18th Jun 2012 10:05am | By Editor
Greek tragedy can sometimes be a rather distant affair.
But director Polly Findlay’s urgent interpretation of Sophocles’ two and a half thousand year old work (using a 1986 version by the late Don Taylor) takes place in a more or less modern hub of political activity and grips from start to finish.
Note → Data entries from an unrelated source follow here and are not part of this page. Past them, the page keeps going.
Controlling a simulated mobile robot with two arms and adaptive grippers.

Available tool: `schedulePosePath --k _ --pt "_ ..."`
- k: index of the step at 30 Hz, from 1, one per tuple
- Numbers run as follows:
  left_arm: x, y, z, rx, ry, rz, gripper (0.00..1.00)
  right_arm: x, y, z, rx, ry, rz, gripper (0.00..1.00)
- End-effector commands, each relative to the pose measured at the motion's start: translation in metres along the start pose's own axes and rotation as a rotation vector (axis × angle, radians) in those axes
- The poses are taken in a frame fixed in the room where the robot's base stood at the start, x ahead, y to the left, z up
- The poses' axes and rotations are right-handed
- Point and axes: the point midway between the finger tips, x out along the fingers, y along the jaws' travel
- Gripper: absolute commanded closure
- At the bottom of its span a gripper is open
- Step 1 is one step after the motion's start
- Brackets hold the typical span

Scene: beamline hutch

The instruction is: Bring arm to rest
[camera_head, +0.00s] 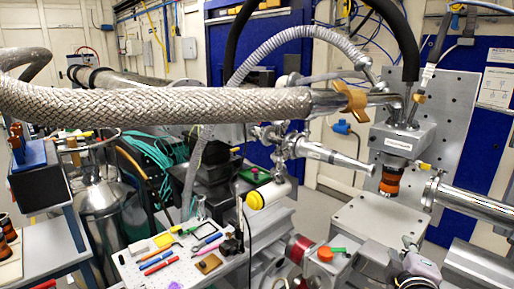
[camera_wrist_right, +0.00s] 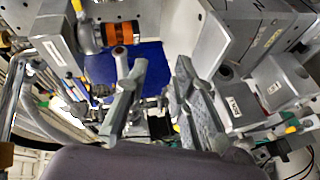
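My right gripper (camera_wrist_right: 158,78) shows close up in the right wrist view. Its two grey fingers stand well apart, with nothing held between them. In the head view, a grey part at the lower right (camera_head: 418,268) seems to be my right gripper or wrist, beside the beamline hardware; its fingers are hard to make out there. My left gripper is not seen in either view.
A thick braided hose (camera_head: 150,105) crosses the head view. A metal block with an orange-banded part (camera_head: 390,181) hangs at the right; an orange-banded part also shows in the wrist view (camera_wrist_right: 121,33). A white board (camera_head: 183,268) with pens and small tools lies lower left.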

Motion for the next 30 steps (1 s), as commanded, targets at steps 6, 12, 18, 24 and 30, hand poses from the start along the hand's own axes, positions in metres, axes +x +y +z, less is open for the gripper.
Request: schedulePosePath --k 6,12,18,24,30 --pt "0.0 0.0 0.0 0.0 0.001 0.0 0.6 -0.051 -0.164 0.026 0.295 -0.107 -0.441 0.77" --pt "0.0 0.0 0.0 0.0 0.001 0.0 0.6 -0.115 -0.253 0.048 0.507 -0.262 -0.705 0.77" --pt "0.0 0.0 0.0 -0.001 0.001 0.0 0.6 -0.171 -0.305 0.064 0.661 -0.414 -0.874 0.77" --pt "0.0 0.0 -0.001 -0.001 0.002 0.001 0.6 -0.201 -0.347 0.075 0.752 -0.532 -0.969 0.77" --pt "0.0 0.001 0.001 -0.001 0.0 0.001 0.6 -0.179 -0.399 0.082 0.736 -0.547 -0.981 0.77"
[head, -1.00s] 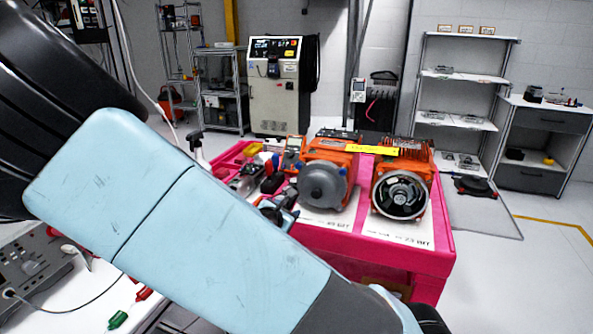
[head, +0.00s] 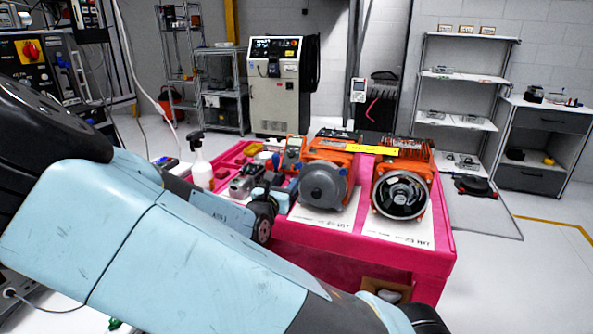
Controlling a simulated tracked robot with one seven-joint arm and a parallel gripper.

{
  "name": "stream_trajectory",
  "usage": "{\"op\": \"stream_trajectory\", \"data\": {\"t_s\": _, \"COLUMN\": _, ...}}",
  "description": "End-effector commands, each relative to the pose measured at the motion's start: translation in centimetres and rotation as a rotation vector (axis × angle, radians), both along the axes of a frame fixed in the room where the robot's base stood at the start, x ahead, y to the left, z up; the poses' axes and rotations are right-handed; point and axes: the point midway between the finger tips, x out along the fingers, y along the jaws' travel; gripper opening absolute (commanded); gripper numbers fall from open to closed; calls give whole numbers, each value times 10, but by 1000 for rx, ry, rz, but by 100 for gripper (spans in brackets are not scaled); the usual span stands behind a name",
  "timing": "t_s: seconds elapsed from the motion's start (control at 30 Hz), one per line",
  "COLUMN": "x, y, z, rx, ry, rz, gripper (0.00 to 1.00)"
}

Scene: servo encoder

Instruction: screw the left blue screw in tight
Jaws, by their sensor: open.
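Two orange units stand on the pink table (head: 436,262). The left unit (head: 324,184) has a round grey cover, and the right unit (head: 401,196) has a round opening with metal parts inside. Small blue spots show at the edge of the grey cover; the left blue screw is too small to make out for certain. My arm crosses the lower left of the view. My gripper (head: 284,196) is partly visible just left of the grey cover, small and partly behind my wrist. It is open, and I see nothing held in it. I cannot tell whether it touches the unit.
A white spray bottle (head: 200,163) stands behind my arm. Tools and small parts lie in the pink tray area left of the units. A yellow strip (head: 372,150) lies across the units' tops. Shelves (head: 463,95) and a machine cabinet (head: 276,85) stand at the back.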

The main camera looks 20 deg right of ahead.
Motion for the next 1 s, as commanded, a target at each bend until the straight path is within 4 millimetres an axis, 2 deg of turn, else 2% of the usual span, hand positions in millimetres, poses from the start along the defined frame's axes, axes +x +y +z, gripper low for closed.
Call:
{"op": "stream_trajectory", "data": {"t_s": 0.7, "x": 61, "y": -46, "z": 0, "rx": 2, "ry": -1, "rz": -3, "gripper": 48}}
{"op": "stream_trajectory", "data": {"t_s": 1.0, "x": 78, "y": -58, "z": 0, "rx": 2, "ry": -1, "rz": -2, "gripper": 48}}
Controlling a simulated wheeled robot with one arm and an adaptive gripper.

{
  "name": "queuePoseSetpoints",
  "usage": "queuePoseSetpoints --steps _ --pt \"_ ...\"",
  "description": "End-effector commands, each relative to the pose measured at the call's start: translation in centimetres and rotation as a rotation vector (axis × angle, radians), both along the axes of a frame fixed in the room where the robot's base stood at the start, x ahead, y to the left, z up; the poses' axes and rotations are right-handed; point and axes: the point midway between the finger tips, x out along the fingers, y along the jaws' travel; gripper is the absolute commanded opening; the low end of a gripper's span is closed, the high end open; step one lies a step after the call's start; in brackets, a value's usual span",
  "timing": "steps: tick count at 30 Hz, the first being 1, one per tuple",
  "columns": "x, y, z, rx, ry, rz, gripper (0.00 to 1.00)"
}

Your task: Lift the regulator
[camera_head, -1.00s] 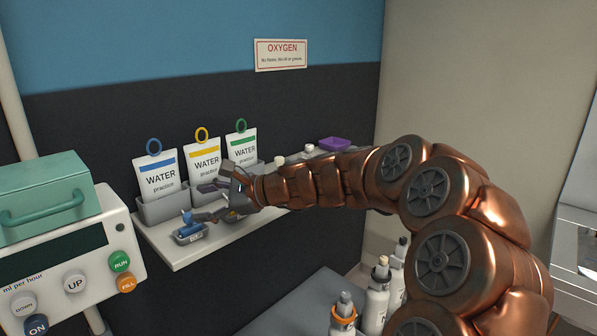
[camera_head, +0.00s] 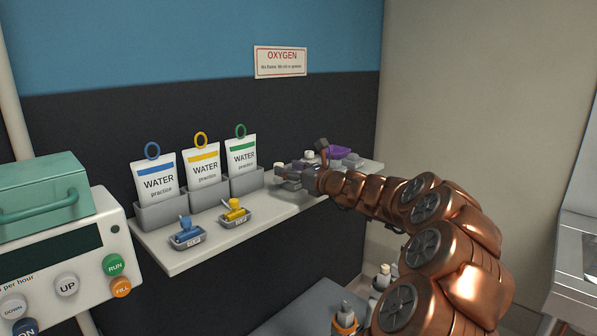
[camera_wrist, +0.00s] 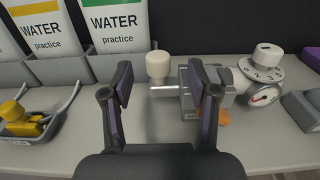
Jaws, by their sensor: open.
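The regulator (camera_wrist: 218,92) lies on the pale shelf. It has a grey block, a metal rod with a cream knob at its left end, and a white numbered dial with a small round gauge at its right. My gripper (camera_wrist: 160,82) is open and empty. In the wrist view the cream knob shows between its fingertips, and the right finger covers part of the block. In the head view my gripper (camera_head: 300,174) is over the right part of the shelf and hides much of the regulator (camera_head: 309,156). I cannot tell whether the fingers touch it.
Three water pouches stand in grey bins (camera_head: 206,190) to the left. Small trays with a blue clip (camera_head: 187,229) and a yellow clip (camera_head: 234,208) sit at the shelf's (camera_head: 190,256) front. A purple item (camera_head: 340,151) is just right of my gripper. The dark wall is behind.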

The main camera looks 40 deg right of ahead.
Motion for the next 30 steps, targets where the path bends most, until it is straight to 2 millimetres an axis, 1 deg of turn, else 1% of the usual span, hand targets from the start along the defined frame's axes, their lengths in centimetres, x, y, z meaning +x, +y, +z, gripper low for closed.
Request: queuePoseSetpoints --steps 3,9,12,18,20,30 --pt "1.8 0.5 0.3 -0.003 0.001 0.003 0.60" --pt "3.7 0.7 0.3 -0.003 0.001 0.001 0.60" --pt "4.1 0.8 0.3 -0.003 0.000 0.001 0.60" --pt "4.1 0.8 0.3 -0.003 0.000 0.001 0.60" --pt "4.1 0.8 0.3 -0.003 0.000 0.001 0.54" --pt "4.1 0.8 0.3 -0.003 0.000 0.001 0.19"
Antigone’s brothers have killed each other in battle and, whilst bulletins bring the latest updates, Creon (their uncle) has decreed that, though one has been buried as a hero, the body of the other, Polynices, is to be left to rot, unhonoured. To him, the security of Thebes is paramount whilst for Jodie Whittaker’s determined Antigone (following her conscience even on pain of death) the obligations of familial duty supersede the dictates of Creon’s law.
Neither the reasoning of his son Haemon (Luke Newberry) nor the prophecies of blind Teiresias (Jamie Ballard) can sway Christopher Eccleston’s intransigent Creon. He barely falters from his chosen path until Kobna Holdbrook-Smith’s Messenger brings him the devastating news precipitated by his own tyrannical actions and his fatally arrogant refusal to recognise the power of the gods.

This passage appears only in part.